— START OF Data —

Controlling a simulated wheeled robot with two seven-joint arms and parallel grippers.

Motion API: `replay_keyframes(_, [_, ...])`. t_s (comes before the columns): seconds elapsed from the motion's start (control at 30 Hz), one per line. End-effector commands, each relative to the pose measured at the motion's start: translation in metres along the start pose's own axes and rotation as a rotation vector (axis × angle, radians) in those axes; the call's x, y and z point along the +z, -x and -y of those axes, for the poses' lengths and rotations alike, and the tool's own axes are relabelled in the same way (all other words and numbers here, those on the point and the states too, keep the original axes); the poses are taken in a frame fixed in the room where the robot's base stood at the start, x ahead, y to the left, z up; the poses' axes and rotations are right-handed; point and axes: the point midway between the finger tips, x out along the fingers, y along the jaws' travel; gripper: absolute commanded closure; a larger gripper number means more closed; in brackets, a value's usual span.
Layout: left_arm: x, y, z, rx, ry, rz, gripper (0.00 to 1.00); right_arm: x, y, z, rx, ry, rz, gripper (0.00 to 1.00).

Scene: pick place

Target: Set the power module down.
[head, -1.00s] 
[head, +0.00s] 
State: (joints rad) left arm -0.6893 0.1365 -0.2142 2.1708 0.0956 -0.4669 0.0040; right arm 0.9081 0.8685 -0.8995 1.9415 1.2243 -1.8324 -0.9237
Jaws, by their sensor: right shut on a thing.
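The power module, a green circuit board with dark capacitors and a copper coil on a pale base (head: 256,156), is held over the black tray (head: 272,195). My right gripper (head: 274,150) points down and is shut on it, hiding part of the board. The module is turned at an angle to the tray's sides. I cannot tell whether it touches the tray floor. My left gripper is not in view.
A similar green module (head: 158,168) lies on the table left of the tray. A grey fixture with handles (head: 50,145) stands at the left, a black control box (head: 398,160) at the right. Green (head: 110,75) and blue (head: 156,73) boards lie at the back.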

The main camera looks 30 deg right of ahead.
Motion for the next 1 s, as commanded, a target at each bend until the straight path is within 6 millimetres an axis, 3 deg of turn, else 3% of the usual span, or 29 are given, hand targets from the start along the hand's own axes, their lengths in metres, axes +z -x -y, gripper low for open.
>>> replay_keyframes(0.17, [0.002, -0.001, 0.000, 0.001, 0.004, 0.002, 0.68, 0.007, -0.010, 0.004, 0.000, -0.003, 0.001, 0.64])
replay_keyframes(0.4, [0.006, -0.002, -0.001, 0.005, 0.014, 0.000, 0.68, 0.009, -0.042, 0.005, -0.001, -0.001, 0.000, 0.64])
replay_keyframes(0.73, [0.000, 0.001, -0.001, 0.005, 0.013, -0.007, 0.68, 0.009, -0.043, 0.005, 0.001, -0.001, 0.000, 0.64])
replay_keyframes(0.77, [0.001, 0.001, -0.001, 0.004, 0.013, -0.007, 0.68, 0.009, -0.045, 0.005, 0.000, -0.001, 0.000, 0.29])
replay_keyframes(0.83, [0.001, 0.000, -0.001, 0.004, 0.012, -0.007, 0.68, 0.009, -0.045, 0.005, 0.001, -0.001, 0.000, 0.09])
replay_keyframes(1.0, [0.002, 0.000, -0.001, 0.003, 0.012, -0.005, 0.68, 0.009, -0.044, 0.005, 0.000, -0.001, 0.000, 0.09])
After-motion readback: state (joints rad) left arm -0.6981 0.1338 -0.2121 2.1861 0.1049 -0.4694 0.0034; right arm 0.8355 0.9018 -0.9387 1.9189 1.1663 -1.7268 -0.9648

— END OF Data —

Task directions:
Look above for the line containing "Motion for the", then transcribe it and all lines after it through the last, exactly and with nothing else.

Answer:
Motion for the next 1 s, as commanded, a target at each bend until the straight path is within 6 millimetres an axis, 3 deg of turn, else 3% of the usual span, or 29 are given, hand targets from the start along the hand's own axes, their lengths in metres, axes +z -x -y, gripper low for open.
>>> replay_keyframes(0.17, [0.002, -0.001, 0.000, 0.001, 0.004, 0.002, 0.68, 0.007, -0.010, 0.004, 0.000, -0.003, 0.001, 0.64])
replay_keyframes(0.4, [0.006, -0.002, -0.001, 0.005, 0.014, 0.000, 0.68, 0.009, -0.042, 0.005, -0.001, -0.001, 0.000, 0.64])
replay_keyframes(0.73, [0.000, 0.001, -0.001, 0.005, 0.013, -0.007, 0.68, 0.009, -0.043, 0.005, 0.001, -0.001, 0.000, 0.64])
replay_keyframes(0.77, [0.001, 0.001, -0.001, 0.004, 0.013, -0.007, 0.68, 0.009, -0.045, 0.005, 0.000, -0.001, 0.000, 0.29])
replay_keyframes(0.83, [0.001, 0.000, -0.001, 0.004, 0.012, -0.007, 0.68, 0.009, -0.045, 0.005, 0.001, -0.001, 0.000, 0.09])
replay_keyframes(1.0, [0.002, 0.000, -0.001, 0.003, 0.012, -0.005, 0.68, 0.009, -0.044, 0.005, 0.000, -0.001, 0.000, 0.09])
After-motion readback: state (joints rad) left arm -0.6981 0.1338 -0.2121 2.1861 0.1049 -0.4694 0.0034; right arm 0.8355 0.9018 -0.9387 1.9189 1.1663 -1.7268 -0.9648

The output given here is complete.